Furthermore when you did trigger uploads in OpenGL by glBufferSubData or glBufferStorage the driver managed the upload for you through the use of staging buffers. In Vulkan these buffers would be allocated with the following memory properties that depend on the direction of the transfer:

VK_MEMORY_PROPERTY_HOST_VISIBLE_BIT |
(toDevice ? VK_MEMORY_PROPERTY_HOST_COHERENT_BIT : VK_MEMORY_PROPERTY_HOST_CACHED_BIT)

In Vulkan you want to avoid interfering with the graphics workload and make use of dedicated transfer queues. You should copy the data into a temporary staging memory and then copy from this staging resource into the finale resource using the transfer queue. Look for code related to the useAsync path that makes use of nvvk::StagingMemoryManager.

While it may be simpler and more convenient to synchronize the device with the host and avoid deferring operations, this simple approach can create stuttering and wastes performance.

Depending on the usage-scenario such synchronization may be totally fine (window resizing, major scene loading operations, no continous redraw etc.), but in general you should design for leveraging the asynchronous capabilities of Vulkan.

The following graphs don't represent time accurately, but are for illustration purposes only.

Blocking / Synchronous Transfer

The naive approach is to wait for the device, do the upload, release temporary resources and then prepare the next frame and submit it. This means a lot of idle time both on the device and the host. The benefit is that due to the blocking synchronization you can easily delete resources directly as the device is not using them in-flight.

If there are major changes in your application that cause low responsiveness anyway, this could be acceptable, but otherwise would severely impact interactivity and suffer from non-optimal total transfer times.

Note: Several of our samples do this for the sake of simplicity and reducing the complexity of the samples. But most of them also only have to load resources once and are rather static afterwards.

        -------------------------------------------------------------------------->
Graphics: ...  Render Frame |      transfer           |  IDLE :(
        -------------------------------------------------------------------------->
Host    : | wait | IDLE :(  | submit & wait | IDLE :( | release ... prep Frame + 1

Single Queue Transfer

For devices that support only one combined graphics and transfer queue you would schedule the transfer into the main queue prior the rendering operations for the next frame.

All vkQueueSubmit operations on the same queue are processed in order.

This time we need to use a VkFence to know when it's safe to release the resources used for staging Operations.

We would not wait for the fence but rather check for completion (which is what we do in this sample)

Alternatively we setup our render system that we guarantee that the host never is more than N frames ahead of the device and then simply release resources from N frames ago.

The downside of this approach is that we now impact the overall frame time depending on how much transfer work needs to be done. This can result in stuttering if there is a lot of data. The benefit is that your updates are done in pipeline with the rest of the frame, so the update process is safe and won't interfere with data being used.

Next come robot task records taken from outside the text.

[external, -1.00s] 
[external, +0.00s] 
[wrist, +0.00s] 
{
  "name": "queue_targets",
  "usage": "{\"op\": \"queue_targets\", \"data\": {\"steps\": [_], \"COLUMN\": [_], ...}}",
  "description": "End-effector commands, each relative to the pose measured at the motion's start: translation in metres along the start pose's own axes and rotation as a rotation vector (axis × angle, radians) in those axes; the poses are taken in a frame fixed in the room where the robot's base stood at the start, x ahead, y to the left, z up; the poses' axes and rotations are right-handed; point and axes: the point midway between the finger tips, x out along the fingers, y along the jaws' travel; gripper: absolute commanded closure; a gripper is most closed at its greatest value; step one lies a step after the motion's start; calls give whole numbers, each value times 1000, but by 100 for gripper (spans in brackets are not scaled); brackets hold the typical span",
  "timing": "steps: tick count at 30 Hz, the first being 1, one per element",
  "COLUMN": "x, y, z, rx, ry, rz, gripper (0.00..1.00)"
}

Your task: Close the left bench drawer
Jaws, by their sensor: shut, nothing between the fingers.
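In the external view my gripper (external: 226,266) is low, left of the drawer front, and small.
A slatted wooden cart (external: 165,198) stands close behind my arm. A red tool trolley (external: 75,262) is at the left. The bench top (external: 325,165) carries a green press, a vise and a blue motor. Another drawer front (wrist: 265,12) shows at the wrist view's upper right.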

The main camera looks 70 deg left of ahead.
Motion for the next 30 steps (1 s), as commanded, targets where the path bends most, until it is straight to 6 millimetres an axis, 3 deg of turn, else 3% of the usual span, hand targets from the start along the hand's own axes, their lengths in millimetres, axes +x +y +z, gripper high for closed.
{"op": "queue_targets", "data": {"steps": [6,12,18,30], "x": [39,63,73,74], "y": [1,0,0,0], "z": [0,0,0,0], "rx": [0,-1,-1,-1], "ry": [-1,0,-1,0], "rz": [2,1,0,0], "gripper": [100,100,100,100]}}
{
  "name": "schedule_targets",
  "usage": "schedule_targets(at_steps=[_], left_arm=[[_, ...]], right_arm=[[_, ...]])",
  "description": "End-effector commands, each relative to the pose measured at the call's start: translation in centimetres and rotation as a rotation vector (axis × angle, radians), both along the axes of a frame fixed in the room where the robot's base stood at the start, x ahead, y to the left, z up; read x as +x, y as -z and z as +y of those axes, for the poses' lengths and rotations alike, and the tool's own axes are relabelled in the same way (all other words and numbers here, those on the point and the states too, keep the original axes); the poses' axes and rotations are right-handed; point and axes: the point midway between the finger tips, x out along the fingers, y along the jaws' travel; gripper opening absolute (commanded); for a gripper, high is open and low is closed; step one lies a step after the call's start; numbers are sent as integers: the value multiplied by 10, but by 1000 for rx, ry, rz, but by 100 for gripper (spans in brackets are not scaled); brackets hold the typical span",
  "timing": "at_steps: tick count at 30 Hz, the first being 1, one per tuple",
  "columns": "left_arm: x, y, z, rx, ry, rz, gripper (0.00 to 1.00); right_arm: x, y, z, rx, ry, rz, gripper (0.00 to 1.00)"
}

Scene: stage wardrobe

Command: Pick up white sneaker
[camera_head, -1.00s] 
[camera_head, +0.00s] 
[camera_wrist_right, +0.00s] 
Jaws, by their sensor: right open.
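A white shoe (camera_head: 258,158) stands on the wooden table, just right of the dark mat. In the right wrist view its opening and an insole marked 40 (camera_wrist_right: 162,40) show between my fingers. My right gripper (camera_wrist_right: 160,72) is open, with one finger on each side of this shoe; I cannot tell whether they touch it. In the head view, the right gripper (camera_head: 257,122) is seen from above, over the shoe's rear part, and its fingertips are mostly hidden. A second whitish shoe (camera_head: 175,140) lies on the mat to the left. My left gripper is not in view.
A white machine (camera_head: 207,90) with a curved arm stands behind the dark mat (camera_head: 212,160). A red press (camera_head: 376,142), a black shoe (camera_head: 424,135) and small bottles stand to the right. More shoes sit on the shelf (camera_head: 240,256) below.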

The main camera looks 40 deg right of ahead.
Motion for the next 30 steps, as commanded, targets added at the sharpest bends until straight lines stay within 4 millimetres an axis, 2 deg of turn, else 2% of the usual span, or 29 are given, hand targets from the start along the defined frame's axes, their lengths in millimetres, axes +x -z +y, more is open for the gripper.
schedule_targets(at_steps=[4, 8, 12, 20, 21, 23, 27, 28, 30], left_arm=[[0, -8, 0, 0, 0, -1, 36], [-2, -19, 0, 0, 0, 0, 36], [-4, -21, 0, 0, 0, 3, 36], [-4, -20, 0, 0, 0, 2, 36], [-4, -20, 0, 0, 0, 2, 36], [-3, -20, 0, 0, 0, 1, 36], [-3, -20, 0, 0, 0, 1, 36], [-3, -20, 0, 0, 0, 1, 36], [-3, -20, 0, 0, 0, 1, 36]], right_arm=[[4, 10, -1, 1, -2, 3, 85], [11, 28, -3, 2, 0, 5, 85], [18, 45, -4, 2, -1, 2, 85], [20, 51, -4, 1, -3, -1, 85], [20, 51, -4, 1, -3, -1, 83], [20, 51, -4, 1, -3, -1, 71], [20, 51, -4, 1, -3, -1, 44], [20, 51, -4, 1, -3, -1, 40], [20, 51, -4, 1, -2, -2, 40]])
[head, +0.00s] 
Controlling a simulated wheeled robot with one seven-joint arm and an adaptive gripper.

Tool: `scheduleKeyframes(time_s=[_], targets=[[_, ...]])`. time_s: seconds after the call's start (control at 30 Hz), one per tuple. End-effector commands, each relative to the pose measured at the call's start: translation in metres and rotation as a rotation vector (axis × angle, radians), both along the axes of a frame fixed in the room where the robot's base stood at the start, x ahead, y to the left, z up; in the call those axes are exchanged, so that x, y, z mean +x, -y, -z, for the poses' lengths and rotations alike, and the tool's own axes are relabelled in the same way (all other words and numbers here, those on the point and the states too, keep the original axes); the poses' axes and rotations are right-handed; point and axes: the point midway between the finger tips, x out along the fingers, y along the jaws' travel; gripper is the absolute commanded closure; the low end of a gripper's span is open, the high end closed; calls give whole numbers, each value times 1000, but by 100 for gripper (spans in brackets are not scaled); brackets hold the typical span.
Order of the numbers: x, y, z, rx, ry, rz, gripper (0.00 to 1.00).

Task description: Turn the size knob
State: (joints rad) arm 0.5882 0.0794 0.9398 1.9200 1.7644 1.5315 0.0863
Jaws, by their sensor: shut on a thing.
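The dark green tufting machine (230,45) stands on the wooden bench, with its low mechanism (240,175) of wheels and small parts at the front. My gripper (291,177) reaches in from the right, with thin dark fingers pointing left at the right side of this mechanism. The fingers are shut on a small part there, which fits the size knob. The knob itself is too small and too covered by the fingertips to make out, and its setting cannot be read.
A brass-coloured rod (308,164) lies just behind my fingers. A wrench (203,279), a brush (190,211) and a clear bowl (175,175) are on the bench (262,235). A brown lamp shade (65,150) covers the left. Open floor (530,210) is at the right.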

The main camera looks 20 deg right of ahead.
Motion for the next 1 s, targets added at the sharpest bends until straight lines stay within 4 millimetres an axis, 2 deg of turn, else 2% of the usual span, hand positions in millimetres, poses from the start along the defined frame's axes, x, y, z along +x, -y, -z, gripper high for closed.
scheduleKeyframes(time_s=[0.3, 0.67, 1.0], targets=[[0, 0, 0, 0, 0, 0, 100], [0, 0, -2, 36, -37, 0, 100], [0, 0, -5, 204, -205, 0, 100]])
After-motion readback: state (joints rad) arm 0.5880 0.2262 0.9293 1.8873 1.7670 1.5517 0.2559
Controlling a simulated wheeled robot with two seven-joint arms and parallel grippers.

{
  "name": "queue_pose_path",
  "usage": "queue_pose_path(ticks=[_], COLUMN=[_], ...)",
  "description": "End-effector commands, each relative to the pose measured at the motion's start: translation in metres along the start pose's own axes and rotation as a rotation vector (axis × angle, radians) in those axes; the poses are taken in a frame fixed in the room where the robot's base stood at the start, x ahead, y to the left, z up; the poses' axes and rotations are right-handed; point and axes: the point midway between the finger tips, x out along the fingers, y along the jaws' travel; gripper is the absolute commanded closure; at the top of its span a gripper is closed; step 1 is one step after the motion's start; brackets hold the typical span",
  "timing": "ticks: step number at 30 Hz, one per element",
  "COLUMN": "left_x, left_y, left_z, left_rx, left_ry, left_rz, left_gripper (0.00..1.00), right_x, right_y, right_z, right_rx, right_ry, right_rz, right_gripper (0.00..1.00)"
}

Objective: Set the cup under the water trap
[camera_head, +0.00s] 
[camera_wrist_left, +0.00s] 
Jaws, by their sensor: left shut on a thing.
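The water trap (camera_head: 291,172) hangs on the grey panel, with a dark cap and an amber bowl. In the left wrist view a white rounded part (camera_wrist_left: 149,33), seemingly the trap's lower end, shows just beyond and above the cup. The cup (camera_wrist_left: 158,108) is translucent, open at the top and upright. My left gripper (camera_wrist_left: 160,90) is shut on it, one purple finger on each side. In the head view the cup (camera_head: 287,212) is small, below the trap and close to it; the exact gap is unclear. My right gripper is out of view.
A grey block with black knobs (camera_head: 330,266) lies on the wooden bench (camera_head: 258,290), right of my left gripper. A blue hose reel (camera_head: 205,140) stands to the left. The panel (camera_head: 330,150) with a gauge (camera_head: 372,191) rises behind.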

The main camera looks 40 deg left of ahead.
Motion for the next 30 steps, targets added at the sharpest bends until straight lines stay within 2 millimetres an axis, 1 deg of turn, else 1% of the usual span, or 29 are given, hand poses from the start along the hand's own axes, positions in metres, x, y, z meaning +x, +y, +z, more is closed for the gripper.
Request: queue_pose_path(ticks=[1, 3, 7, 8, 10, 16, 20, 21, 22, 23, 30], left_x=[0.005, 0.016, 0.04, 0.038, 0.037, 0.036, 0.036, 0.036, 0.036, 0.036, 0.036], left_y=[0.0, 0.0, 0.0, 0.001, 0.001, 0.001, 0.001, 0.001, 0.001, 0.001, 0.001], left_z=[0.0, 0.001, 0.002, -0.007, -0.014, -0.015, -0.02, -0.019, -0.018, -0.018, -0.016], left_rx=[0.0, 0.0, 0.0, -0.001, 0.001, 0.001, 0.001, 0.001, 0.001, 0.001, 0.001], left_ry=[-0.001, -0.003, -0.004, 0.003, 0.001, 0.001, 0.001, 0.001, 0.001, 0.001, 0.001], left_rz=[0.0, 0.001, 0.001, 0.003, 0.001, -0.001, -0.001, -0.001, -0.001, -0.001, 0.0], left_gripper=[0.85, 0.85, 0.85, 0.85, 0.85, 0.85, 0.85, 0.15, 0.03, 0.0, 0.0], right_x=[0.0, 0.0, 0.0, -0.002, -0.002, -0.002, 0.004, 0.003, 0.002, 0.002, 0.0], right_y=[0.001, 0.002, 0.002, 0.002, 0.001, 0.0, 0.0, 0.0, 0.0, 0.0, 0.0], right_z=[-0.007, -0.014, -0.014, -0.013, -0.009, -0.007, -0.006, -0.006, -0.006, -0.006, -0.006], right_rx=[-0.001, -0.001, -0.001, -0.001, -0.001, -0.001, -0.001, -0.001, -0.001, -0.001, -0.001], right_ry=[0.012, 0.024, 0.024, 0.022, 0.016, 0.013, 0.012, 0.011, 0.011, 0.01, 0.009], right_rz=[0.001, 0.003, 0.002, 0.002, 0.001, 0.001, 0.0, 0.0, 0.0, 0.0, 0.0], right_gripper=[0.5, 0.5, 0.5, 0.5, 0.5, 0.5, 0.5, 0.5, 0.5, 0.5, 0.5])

F: staging fence -> signals ability to release staging resources

        ---------------------------------------------------------------------->
Graphics:   Render Frame     | transfer | signal F | Render Frame + 1 ...
        ---------------------------------------------------------------------->
Host    : | submit |  ... prep Frame + 1 ...          | check F | try release |

Asynchronous Queue Transfer

Here we can overlap the transfer to the device in a non-blocking way. Both rendering and transfer operations can continue. A lot of devices support this kind workflow.

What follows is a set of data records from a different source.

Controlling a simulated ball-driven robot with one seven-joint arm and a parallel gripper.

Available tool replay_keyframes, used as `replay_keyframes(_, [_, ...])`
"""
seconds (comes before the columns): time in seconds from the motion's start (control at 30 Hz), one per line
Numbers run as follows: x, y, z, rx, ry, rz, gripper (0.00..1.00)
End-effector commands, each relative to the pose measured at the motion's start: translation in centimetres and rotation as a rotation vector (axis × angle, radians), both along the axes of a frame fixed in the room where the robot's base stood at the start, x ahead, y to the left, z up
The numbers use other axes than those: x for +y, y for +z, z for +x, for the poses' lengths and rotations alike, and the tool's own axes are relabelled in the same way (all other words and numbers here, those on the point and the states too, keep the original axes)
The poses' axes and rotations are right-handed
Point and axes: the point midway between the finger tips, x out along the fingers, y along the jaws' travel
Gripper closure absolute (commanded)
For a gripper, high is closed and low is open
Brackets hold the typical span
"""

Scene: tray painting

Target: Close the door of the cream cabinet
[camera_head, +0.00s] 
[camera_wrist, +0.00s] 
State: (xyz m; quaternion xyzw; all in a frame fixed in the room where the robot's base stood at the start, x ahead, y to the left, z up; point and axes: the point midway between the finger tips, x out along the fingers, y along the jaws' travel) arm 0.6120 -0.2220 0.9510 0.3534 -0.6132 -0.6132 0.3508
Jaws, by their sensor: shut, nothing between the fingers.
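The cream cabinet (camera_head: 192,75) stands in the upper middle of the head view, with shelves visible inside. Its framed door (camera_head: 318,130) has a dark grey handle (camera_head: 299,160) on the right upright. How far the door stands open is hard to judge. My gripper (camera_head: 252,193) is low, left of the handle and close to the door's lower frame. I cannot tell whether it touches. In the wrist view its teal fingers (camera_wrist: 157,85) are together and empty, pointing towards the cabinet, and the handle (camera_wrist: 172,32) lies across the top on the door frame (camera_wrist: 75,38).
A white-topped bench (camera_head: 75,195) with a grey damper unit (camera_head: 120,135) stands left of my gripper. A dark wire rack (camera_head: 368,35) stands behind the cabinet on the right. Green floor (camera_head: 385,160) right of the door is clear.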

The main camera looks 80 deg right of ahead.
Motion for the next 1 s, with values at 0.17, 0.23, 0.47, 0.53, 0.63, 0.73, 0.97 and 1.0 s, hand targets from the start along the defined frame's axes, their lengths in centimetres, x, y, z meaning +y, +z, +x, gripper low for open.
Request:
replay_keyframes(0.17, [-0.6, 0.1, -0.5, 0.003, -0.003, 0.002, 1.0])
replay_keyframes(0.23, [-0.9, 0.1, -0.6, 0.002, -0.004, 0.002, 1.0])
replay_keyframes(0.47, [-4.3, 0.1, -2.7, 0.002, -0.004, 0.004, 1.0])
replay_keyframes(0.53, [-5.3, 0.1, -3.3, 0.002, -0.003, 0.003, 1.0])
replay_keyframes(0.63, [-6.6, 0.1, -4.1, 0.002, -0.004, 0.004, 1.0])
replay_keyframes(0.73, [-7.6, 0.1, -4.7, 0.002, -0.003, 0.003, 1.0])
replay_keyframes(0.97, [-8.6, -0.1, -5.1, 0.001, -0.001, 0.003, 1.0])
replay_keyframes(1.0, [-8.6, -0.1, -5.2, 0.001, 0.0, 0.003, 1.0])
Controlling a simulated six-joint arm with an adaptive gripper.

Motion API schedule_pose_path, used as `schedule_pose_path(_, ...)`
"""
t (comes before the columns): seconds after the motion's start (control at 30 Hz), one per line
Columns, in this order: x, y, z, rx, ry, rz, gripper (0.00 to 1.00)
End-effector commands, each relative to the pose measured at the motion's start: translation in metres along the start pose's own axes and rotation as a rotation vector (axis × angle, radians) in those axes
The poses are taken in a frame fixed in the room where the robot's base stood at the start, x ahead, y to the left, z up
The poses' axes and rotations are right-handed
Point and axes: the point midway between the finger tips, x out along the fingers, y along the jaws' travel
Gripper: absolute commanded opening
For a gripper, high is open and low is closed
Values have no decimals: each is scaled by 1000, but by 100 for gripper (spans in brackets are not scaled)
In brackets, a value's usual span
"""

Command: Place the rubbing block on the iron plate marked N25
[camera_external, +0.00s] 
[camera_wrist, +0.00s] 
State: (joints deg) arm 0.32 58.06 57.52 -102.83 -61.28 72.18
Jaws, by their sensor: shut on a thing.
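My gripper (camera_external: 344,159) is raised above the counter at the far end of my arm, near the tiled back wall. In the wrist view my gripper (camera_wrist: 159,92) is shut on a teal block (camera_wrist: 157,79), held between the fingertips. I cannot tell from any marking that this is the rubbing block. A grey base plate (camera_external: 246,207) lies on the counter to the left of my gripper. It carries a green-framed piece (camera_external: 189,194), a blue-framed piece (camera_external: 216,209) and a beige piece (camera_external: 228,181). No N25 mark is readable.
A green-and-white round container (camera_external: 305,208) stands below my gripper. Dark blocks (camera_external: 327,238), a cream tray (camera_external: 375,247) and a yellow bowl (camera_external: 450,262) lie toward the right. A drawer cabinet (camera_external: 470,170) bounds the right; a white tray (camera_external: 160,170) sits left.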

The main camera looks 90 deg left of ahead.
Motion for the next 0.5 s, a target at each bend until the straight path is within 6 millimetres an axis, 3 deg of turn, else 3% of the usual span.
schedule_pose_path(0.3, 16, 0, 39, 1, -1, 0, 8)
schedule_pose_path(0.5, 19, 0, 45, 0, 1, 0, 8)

Compared to the previous approach we need to use a VkSemaphore to ensure that our graphics work doesn't start until the transfer has completed.

It is not that much more complex compared to the previous approach but maximizes the utilization of the various device engines.

However, there is one caveat, the target buffers must not be in-flight while the async transfer is done. That means for initial buffer uploads the async queue is ideal, if you want to update existing content, you either have to double-buffer (alternating the buffers used every other frame to avoid the in-flight scenario), or use the above single queue mechanism. If "updates" are a bit more rare and not as data heavy, the two approaches should complement each other.

F: staging fence     -> signals ability to release staging resources
S: staging semaphore -> signals that transfer completed

        ---------------------------------------------------------------------->
Graphics: ...  Render Frame                 | wait S | Render Frame + 1 ...
        ---------------------------------------------------------------------->
Transfer:          | transfer | signal F, S | 
        ---------------------------------------------------------------------->
Host    : | submit |  ... prep Frame + 1 ...     | check F | try release | ..

Highlights

Building

Make sure to have installed a recent Vulkan-SDK. Always use 64-bit build configurations.

Ideally, clone this and other interesting nvpro-samples repositories into a common subdirectory. You will always need nvpro_core. The nvpro_core is searched either as a subdirectory of the sample, or one directory up.